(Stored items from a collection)
◆ ◆ ◆ ◆

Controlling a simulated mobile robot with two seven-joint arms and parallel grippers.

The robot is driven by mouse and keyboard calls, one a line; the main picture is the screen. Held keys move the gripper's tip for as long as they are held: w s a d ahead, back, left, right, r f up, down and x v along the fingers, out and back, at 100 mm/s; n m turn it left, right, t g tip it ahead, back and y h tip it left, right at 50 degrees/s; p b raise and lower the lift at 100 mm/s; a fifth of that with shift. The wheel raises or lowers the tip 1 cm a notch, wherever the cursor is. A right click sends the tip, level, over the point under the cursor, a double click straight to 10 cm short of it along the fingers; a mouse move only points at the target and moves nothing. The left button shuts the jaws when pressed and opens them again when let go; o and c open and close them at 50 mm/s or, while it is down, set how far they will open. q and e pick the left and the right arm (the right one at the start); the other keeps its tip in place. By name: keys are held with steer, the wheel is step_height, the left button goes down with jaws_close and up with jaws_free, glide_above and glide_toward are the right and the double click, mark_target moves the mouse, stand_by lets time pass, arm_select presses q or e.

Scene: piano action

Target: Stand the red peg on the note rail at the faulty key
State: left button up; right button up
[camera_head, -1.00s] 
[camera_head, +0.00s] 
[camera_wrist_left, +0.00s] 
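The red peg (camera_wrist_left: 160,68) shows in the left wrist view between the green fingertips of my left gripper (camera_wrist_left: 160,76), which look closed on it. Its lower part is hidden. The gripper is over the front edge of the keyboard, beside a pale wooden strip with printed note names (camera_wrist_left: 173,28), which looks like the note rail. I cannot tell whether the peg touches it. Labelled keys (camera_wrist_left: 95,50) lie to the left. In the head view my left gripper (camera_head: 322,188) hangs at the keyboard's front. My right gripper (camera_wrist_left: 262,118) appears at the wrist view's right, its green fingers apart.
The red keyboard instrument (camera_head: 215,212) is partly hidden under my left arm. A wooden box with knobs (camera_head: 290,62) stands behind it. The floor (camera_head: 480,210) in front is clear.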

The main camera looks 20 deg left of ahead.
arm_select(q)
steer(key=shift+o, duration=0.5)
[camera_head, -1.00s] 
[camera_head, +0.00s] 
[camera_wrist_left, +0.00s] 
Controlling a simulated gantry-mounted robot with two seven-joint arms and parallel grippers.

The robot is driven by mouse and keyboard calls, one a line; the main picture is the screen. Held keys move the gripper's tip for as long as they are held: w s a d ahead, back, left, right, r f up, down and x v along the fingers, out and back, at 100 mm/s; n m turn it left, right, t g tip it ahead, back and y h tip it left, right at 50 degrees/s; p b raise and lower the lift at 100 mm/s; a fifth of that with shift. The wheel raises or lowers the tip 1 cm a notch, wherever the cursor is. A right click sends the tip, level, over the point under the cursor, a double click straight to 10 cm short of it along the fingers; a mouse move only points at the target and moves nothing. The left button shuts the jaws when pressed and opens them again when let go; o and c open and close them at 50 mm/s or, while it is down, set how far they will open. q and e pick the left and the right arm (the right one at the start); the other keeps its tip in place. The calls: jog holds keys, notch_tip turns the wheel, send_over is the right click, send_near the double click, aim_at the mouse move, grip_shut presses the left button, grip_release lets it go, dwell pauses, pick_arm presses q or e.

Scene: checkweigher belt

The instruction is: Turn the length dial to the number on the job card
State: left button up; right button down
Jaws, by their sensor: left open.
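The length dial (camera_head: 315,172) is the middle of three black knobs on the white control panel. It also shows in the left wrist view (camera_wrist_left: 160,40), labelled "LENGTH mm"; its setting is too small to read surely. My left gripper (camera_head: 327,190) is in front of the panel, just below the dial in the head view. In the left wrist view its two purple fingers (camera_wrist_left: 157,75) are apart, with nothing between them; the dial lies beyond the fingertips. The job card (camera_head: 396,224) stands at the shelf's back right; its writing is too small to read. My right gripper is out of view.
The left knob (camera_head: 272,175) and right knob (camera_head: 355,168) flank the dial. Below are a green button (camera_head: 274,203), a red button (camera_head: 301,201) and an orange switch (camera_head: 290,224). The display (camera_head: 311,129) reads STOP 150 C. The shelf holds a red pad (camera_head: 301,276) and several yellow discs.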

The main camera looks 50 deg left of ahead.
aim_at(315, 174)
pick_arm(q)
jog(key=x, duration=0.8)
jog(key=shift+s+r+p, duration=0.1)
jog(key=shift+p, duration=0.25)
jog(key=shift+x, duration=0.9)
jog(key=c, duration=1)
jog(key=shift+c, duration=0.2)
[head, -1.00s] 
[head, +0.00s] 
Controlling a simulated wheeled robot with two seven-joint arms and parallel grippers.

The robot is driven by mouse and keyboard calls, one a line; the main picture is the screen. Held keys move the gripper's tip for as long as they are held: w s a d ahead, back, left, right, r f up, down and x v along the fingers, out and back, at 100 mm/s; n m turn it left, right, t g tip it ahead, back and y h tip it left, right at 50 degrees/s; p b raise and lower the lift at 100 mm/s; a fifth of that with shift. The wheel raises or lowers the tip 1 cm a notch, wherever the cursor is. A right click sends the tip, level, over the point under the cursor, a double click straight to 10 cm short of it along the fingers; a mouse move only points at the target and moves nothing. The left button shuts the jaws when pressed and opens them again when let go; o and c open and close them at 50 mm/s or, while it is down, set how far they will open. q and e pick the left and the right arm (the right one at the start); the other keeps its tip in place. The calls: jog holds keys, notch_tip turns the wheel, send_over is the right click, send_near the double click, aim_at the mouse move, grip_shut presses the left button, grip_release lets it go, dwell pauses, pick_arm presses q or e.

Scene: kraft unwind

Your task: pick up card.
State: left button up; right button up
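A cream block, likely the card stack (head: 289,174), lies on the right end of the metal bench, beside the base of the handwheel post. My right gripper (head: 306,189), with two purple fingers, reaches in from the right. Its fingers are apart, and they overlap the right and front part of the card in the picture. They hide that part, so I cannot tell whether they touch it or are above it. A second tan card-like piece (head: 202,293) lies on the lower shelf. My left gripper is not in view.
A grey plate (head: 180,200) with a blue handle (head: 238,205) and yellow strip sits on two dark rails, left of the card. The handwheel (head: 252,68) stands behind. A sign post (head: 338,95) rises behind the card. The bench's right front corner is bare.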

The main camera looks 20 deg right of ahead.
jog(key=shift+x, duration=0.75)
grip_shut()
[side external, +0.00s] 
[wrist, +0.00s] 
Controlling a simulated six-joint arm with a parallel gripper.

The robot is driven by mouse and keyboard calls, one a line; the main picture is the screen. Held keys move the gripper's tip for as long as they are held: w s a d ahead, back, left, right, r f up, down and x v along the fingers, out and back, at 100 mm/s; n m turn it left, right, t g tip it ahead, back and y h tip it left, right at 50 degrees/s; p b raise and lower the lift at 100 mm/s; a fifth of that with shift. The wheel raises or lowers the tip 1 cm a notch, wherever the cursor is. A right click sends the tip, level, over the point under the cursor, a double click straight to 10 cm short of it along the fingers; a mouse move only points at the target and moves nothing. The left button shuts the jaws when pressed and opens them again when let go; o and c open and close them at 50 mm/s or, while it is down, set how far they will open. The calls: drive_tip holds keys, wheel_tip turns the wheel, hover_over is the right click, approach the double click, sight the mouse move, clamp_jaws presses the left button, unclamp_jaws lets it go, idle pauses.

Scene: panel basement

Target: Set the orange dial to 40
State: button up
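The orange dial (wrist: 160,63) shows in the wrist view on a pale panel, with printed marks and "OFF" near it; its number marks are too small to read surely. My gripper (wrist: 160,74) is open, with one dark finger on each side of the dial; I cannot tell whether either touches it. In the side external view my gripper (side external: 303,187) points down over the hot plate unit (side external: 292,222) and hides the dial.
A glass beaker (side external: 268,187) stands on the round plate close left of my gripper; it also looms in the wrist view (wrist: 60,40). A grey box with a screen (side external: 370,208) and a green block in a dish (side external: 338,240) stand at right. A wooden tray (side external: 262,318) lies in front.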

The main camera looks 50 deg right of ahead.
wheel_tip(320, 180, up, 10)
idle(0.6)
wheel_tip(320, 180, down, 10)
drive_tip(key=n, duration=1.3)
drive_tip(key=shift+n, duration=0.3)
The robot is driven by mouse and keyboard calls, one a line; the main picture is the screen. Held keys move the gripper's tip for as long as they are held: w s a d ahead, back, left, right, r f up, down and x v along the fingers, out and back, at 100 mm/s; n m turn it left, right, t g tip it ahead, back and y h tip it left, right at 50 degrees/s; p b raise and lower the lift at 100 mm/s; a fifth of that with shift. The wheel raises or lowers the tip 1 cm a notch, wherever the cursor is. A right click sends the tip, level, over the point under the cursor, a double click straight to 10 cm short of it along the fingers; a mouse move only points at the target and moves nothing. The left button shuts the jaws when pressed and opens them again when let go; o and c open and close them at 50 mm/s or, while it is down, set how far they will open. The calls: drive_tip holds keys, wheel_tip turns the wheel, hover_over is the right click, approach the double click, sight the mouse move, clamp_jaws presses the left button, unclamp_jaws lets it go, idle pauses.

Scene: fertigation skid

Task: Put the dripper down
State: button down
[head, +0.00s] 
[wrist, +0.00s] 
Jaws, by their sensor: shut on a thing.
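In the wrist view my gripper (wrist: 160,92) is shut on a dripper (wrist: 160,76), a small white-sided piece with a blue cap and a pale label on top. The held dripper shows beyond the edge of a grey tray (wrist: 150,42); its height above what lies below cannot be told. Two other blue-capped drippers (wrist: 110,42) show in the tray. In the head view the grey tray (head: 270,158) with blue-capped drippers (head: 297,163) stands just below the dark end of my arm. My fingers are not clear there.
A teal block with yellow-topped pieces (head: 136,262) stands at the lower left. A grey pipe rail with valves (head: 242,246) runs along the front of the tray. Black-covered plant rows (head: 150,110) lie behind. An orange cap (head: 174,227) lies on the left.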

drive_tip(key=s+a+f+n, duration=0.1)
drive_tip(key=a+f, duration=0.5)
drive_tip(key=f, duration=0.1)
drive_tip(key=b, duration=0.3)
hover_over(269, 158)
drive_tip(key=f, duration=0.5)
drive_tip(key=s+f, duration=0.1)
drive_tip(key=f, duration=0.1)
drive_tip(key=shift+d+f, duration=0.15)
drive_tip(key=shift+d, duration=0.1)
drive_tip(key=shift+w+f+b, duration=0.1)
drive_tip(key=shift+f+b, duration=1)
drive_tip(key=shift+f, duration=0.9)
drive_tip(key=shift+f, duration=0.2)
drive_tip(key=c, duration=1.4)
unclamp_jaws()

◆ ◆ ◆ ◆

**Prompt**.
Scan the material for lines with the word "seven", and copy each line you find.

**The output**.
Controlling a simulated mobile robot with two seven-joint arms and parallel grippers.
Controlling a simulated gantry-mounted robot with two seven-joint arms and parallel grippers.
Controlling a simulated wheeled robot with two seven-joint arms and parallel grippers.

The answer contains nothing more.